As mudanças climáticas, os eventos extremos e a precarização de políticas públicas são fatores que dificultam a produção e o acesso aos alimentos e culminam no aumento do número de pessoas no mapa da pobreza e da fome — enquanto o crescimento do consumo de alimentos ultraprocessados pode impactar diretamente o atendimento no Sistema Único de Saúde (SUS). Com isso, o Brasil se distancia cada vez mais de um dos direitos fundamentais globais, o acesso à alimentação para todos.
A abordagem foi defendida pela professora da Universidade de Brasília (UnB), Mercedes Bustamante, membro da Academia Brasileira de Ciências e uma das principais referências no bioma Cerrado, referência internacional em clima em ambiente. A cientista participou, ontem, do Correio Talks, junto a outros debatedores.
Para Mercedes, a segurança alimentar no Brasil sofre a influência de conflitos, de mudanças climáticas, inclusive, tendo como uma das principais evidências a ocorrência de eventos extremos e recuos econômicos. "Se alguém de uma família migra, ela deixa de fazer parte de um sistema e afeta a produção de alimentos locais. Ao passo que essa mesma pessoa pode sofrer os efeitos econômicos da migração", explicou.
Como exemplo, a pesquisadora citou o esvaziamento dos conselhos consultivos da sociedade civil junto ao governo federal, como nas áreas de segurança alimentar — o Conselho Nacional de Segurança Alimentar e Nutricional (Consea) — e de meio ambiente — o Conselho Nacional do Meio Ambiente (Conama).
"Houve um esvaziamento ou encerramento dos conselhos consultivos quando a gente mais precisa deles, quando aceitamos o esvaziamento de um espaço necessário para a sociedade debater a importância da alimentação. Com isso, é preciso lembrar que o direito à alimentação é um direitos humanos fundamentais", ressaltou.
Desenvolvimento
Para a professora, um dos desafios dos governos para a produção e o acesso aos alimentos é assimilar os efeitos das questões do desenvolvimento econômico e do impacto ambiental na produção e também no consumo. "Precisamos falar sobre valores, que implica naquilo sobre o que você diz não; que não aceitamos mais esse esquema de produção ou suas consequências", defendeu.

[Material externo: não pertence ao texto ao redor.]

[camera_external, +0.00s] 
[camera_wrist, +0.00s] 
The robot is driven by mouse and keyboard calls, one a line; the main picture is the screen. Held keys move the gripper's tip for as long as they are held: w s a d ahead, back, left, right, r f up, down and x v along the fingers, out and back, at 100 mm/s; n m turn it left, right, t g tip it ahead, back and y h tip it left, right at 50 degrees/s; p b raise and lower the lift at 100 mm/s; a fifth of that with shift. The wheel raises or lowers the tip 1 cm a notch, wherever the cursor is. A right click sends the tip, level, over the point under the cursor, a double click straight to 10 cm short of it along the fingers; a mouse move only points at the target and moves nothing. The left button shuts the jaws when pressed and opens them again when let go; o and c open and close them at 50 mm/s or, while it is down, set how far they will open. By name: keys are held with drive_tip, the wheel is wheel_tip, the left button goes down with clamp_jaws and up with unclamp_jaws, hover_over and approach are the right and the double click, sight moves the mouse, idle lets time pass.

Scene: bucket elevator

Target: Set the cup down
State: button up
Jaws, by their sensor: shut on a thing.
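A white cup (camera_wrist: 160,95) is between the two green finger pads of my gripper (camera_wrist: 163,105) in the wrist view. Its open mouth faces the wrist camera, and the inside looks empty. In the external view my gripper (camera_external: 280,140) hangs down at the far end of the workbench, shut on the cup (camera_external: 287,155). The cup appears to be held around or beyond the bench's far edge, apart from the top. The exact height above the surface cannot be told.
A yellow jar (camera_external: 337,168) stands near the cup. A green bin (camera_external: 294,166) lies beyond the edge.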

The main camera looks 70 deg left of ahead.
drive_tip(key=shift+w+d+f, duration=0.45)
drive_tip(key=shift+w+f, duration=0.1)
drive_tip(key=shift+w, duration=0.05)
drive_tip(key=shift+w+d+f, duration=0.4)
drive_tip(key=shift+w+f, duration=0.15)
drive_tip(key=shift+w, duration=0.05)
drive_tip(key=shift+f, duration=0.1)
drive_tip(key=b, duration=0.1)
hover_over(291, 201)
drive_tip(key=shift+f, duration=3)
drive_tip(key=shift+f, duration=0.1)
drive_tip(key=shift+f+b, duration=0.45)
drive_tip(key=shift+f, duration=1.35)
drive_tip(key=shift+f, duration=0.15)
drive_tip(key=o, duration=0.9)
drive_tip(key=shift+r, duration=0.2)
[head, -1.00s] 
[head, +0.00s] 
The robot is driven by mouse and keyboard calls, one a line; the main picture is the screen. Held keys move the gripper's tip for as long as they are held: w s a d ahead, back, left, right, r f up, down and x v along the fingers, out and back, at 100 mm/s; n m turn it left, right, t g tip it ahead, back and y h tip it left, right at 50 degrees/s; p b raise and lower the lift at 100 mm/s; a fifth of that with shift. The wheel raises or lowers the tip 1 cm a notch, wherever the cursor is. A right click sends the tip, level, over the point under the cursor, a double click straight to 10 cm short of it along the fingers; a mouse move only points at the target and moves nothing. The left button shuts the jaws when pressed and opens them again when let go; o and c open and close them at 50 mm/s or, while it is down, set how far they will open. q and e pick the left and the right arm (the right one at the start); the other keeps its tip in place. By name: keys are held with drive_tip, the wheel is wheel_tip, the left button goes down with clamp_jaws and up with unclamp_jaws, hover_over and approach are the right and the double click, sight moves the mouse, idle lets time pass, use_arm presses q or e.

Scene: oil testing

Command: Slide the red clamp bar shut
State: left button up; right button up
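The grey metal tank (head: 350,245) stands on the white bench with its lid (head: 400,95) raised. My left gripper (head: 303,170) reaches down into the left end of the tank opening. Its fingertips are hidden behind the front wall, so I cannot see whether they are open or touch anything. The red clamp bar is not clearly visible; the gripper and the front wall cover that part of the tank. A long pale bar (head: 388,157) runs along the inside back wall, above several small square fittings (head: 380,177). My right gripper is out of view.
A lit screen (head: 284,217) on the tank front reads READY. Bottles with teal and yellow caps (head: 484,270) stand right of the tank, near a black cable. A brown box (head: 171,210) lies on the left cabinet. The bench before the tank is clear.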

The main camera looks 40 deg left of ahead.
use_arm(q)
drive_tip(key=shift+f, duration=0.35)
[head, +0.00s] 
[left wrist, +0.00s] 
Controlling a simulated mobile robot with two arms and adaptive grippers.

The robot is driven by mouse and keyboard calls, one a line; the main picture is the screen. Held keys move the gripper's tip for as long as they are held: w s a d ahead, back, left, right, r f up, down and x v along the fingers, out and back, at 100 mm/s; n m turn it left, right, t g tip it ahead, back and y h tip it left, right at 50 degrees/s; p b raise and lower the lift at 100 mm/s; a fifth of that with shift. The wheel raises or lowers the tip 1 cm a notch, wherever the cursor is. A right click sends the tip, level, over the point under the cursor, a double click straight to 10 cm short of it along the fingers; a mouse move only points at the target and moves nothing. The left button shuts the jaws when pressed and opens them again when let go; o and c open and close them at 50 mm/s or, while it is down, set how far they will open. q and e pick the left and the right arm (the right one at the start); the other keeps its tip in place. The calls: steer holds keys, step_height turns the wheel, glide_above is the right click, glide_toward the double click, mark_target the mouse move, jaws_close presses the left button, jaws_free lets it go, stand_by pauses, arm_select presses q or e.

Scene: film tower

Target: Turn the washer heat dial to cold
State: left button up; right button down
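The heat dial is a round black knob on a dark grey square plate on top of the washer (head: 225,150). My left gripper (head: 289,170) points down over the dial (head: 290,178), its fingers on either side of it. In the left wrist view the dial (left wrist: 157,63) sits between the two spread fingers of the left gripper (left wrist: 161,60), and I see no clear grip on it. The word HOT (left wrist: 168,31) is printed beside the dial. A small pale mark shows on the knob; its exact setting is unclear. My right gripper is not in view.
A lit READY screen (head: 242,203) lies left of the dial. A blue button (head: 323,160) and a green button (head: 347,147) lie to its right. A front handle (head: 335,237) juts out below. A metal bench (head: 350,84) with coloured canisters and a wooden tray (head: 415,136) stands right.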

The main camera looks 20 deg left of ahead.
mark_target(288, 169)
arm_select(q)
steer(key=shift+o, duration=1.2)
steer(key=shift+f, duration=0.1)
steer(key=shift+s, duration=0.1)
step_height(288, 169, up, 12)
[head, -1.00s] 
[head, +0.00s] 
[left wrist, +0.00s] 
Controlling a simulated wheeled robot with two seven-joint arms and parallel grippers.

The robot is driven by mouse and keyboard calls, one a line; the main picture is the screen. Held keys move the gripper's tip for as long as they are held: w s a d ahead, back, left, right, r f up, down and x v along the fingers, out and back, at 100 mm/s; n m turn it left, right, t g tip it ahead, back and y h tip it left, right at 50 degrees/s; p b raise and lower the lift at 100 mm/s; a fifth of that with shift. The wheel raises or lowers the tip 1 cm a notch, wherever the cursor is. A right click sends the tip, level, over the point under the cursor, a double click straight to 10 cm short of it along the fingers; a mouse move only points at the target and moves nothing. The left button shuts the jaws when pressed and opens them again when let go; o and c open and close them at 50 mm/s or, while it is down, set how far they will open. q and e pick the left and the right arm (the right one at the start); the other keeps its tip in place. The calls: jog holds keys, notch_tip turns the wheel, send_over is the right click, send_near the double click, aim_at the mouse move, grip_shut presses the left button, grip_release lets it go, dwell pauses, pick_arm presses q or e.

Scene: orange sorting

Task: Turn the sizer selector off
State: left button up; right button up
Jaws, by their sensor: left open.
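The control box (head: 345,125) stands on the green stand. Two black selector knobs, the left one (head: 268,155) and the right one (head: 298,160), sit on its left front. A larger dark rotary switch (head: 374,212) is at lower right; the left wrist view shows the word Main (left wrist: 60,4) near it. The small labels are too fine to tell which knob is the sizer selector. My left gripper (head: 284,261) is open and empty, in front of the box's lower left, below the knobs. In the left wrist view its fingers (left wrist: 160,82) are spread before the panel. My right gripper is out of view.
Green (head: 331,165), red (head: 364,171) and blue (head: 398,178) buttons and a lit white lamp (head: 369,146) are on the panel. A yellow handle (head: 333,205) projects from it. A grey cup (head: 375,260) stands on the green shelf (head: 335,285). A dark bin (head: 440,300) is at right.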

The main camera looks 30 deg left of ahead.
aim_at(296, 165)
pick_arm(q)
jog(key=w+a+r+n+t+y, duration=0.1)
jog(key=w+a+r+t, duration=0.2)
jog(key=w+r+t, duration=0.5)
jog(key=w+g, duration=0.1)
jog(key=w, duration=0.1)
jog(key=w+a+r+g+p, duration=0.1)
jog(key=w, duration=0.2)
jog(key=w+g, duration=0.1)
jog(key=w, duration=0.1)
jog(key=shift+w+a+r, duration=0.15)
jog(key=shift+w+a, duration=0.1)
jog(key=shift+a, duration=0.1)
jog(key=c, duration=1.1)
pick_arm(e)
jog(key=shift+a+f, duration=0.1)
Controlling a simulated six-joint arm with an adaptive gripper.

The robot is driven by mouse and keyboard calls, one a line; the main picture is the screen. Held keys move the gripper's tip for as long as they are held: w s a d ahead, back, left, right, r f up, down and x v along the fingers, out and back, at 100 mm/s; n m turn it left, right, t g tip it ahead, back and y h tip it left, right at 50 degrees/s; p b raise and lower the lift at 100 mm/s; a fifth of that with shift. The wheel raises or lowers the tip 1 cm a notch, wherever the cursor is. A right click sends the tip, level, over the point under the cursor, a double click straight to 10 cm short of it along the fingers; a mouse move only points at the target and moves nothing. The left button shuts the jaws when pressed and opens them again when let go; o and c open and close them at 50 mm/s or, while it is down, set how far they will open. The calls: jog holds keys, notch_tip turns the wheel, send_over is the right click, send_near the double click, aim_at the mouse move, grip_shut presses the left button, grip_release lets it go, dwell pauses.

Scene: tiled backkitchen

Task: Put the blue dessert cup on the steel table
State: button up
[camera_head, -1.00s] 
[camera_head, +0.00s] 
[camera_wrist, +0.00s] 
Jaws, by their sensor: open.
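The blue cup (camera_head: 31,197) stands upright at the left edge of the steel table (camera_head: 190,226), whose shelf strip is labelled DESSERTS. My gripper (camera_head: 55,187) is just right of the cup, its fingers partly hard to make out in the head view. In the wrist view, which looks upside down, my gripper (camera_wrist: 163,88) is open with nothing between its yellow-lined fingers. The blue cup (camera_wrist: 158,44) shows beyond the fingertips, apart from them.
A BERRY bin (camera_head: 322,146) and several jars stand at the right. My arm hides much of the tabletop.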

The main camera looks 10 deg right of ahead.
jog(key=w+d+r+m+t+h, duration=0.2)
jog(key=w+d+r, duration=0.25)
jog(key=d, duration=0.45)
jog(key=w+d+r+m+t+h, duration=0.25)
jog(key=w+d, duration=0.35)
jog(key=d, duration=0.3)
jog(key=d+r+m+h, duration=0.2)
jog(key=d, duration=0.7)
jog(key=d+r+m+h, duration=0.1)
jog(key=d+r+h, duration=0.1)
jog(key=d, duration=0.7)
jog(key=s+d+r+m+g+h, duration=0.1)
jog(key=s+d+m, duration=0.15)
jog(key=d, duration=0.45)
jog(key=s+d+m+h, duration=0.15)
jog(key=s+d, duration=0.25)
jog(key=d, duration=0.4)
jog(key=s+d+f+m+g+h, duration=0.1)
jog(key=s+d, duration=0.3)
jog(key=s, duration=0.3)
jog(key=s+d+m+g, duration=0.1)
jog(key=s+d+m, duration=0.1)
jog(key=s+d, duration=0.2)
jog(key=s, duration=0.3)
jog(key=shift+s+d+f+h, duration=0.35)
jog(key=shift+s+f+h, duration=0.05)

Exemplo dessa questão é o quanto o desmatamento e a agricultura de poucos tipos de alimentos impactam a segurança alimentar. Enquanto, no mundo, 24% do total das emissões de gases do efeito estufa são oriundas da ações humanas, no Brasil, esse indicador salta para 73%. "Precisamos decidir qual o desenvolvimento que queremos ter e nos perguntar o que a nossa cozinha tem a ver com desenvolvimento sustentável", disse.
Por fim, a pesquisadora lembrou dos riscos da aprovação do Projeto de Lei (PL) nº 6.299/2002, o chamado projeto dos agrotóxicos. "O ponto crítico dessa proposta é que ela dá ao Ministério da Agricultura poderes absolutos para aprovar a liberação do uso de novos agrotóxicos no país", afirmou.
Atualmente, além do ministério, a Agência Nacional de Vigilância Sanitária (Anvisa) e o Instituto Brasileiro do Meio Ambiente (Ibama) participam da análise da liberação dos produtos. Desde 2016, o Brasil tem sido palco de uma enxurrada de novas liberações de agrotóxicos. Naquele ano, ocorreu a liberação de 277 produtos. No ano seguinte, houve um salto para 404 novos venenos.
Em 2018, mais 449 registros foram realizados. Mas o governo de Jair Bolsonaro conseguiu ser ainda mais condescendente com o veneno agrícola. Em seu primeiro ano, 474 pesticidas foram liberados. Já em 2020, o número subiu para 493. Ao final do ano passado, o Ministério da Agricultura bateu novo recorde, aprovando o registro de 550 novos agrotóxicos.
Por isso, a cientista defende mobilizações da sociedade junto ao Congresso Nacional e aos governos para promover mais do que um ponto de vista . "A gente precisa falar com clareza que alimentação é um valor, um direito humano resguardado por várias entidades internacionais, algo a ser respeitado", finalizou.